From a credit perspective, he said structure and policy alignment often outweigh headline rates.

“Strong submissions are those where the structure matches the purpose of the funding. Short-term cash flow needs should be funded differently to long-term asset purchases. When those are mismatched, it can create pressure on the business and complicate approval,” Ketu said.

Ketu highlighted several key considerations for brokers, including matching facility terms to asset life or cash flow cycles, ensuring repayments remain sustainable during weaker trading months and researching lender appetite based on industry, turnover band, or tax position.

In a recent Finance Specialist podcast, hosts Trent Carter and Liam Garman looked at the contextual pressure on SMEs currently and how brokers can reposition themselves to help.

Documentation work

Incomplete documentation and unresolved compliance issues remain a common source of delays.

“Across the market, we’re seeing a number of recurring red flags that slow down approvals,” Ketu said.

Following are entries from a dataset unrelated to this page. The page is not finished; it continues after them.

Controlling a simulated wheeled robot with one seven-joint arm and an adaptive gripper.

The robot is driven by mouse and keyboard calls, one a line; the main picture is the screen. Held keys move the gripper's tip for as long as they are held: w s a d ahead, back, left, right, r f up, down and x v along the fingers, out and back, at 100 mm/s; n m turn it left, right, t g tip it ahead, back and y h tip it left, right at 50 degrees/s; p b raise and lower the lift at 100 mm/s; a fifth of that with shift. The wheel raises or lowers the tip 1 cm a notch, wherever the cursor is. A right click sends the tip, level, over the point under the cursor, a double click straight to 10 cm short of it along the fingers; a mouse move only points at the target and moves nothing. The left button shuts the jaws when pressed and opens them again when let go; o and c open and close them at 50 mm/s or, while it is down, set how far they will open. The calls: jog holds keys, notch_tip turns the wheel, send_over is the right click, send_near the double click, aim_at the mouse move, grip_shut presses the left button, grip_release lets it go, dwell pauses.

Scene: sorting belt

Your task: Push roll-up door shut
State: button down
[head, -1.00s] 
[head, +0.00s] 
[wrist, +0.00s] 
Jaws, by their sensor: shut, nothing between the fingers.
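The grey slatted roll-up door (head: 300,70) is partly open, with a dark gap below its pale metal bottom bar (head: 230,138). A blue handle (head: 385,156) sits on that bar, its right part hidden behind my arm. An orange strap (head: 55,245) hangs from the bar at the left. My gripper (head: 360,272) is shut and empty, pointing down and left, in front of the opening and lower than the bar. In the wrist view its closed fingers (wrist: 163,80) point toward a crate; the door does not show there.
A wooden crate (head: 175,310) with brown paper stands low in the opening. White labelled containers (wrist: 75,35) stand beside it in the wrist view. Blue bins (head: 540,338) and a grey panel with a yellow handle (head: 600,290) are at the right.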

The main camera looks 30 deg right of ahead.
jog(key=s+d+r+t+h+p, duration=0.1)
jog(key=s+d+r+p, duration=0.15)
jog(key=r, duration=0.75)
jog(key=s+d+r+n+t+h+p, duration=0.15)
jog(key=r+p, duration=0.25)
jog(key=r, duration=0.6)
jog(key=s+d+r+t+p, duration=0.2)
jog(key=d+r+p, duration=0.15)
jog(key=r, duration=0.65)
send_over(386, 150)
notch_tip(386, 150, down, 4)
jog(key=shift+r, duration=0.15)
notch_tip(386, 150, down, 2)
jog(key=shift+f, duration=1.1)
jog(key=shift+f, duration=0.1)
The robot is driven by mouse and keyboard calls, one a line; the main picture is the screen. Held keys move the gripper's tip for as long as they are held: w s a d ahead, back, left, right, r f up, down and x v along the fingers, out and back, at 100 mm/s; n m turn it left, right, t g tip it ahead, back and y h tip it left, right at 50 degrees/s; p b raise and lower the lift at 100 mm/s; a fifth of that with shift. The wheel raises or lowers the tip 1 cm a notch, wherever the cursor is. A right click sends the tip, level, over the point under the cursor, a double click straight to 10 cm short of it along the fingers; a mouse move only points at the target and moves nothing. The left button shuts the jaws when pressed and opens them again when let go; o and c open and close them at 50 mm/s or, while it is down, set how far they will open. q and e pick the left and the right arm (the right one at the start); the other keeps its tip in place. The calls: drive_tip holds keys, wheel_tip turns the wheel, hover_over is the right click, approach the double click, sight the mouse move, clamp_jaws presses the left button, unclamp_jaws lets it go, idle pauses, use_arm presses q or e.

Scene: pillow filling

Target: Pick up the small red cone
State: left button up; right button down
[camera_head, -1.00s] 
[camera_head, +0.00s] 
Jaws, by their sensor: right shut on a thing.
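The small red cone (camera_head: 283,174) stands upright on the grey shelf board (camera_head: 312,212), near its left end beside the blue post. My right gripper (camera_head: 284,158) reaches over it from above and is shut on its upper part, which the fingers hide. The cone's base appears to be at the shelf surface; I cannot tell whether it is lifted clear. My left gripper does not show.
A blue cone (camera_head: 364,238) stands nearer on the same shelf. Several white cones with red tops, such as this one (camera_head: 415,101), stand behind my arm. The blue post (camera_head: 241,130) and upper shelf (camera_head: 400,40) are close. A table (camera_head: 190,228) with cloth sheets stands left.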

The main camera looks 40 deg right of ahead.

He said outdated or missing business activity statements, inconsistent bank statement conduct, blurred personal and business accounts, and unformalised Australian Tax Office (ATO) debt were frequent pitfalls brokers should monitor.

ATO debt is becoming an increasing source of pressure for SMEs, as reported by Broker Daily. Australian Taxation Office data analysed by financial analytics firm CreditorWatch found business tax defaults began spiking in October 2023, with more than 30,000 defaults in effect as of January 2026.

Ketu added that SME applications submitted through the broker channel can carry a stronger likelihood of success due to brokers’ understanding of both borrower circumstances and lender requirements.

He said: “When brokers understand ‘know your customer’ requirements and ensure identification and compliance documentation is correct at the outset, it allows applications to move through assessment without friction.

“That preparation reduces rework, supports straight-through processing, and accelerates credit decisions. It reinforces the important role brokers play in packaging and presenting deals in a way that aligns with lender requirements.”